PROBLEM DESCRIPTION: All of the lines below are to be printed again exactly; images are excluded from the output.

─── GIVEN INFORMATION

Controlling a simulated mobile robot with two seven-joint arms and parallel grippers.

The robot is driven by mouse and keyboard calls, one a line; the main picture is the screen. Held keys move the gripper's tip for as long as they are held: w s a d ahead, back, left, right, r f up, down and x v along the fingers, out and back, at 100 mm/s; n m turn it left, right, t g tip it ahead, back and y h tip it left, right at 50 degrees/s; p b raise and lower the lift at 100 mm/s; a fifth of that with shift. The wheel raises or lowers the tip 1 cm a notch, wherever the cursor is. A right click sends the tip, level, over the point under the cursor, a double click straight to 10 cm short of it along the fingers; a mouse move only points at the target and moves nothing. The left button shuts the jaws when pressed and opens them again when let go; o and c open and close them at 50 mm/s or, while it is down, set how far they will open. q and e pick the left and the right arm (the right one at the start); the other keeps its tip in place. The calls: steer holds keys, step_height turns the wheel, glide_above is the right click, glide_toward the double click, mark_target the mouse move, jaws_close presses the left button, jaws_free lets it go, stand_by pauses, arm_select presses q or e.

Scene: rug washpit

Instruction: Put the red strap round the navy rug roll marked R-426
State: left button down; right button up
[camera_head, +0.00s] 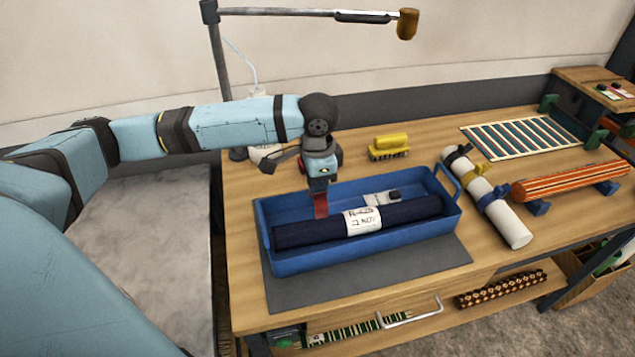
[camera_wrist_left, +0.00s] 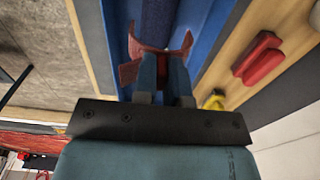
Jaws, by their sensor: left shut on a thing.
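The navy rug roll (camera_head: 400,213) lies lengthwise in a blue tray (camera_head: 290,264). It has a white label (camera_head: 363,221) near its middle, whose text I cannot read fully. My left gripper (camera_head: 320,190) points down over the left part of the tray and is shut on the red strap (camera_head: 321,205). In the left wrist view, the strap (camera_wrist_left: 129,73) forms a curved band at the fingertips (camera_wrist_left: 163,78), across the navy roll (camera_wrist_left: 159,22). I cannot tell whether it passes under the roll. My right gripper is not in view.
A white roll (camera_head: 508,226) with coloured straps and an orange striped roll (camera_head: 570,181) lie to the right. A lamp-like pole (camera_head: 220,75) rises behind my arm. A grey mat (camera_head: 375,286) lies under the tray.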

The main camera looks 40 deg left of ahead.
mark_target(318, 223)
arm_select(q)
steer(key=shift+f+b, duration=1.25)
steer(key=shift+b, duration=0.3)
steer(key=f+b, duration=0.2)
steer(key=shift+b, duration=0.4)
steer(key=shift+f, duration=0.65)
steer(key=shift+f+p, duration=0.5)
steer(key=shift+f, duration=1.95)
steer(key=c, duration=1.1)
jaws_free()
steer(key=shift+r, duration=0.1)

──────

COMPLETED EXERCISE:
Controlling a simulated mobile robot with two seven-joint arms and parallel grippers.

The robot is driven by mouse and keyboard calls, one a line; the main picture is the screen. Held keys move the gripper's tip for as long as they are held: w s a d ahead, back, left, right, r f up, down and x v along the fingers, out and back, at 100 mm/s; n m turn it left, right, t g tip it ahead, back and y h tip it left, right at 50 degrees/s; p b raise and lower the lift at 100 mm/s; a fifth of that with shift. The wheel raises or lowers the tip 1 cm a notch, wherever the cursor is. A right click sends the tip, level, over the point under the cursor, a double click straight to 10 cm short of it along the fingers; a mouse move only points at the target and moves nothing. The left button shuts the jaws when pressed and opens them again when let go; o and c open and close them at 50 mm/s or, while it is down, set how far they will open. q and e pick the left and the right arm (the right one at the start); the other keeps its tip in place. The calls: steer holds keys, step_height turns the wheel, glide_above is the right click, glide_toward the double click, mark_target the mouse move, jaws_close presses the left button, jaws_free lets it go, stand_by pauses, arm_select presses q or e.

Scene: rug washpit

Instruction: Put the red strap round the navy rug roll marked R-426
State: left button down; right button up
[camera_head, +0.00s] 
[camera_wrist_left, +0.00s] 
Jaws, by their sensor: left shut on a thing.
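The navy rug roll (camera_head: 400,213) lies lengthwise in a blue tray (camera_head: 290,264). It has a white label (camera_head: 363,221) near its middle, whose text I cannot read fully. My left gripper (camera_head: 320,190) points down over the left part of the tray and is shut on the red strap (camera_head: 321,205). In the left wrist view, the strap (camera_wrist_left: 129,73) forms a curved band at the fingertips (camera_wrist_left: 163,78), across the navy roll (camera_wrist_left: 159,22). I cannot tell whether it passes under the roll. My right gripper is not in view.
A white roll (camera_head: 508,226) with coloured straps and an orange striped roll (camera_head: 570,181) lie to the right. A lamp-like pole (camera_head: 220,75) rises behind my arm. A grey mat (camera_head: 375,286) lies under the tray.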

The main camera looks 40 deg left of ahead.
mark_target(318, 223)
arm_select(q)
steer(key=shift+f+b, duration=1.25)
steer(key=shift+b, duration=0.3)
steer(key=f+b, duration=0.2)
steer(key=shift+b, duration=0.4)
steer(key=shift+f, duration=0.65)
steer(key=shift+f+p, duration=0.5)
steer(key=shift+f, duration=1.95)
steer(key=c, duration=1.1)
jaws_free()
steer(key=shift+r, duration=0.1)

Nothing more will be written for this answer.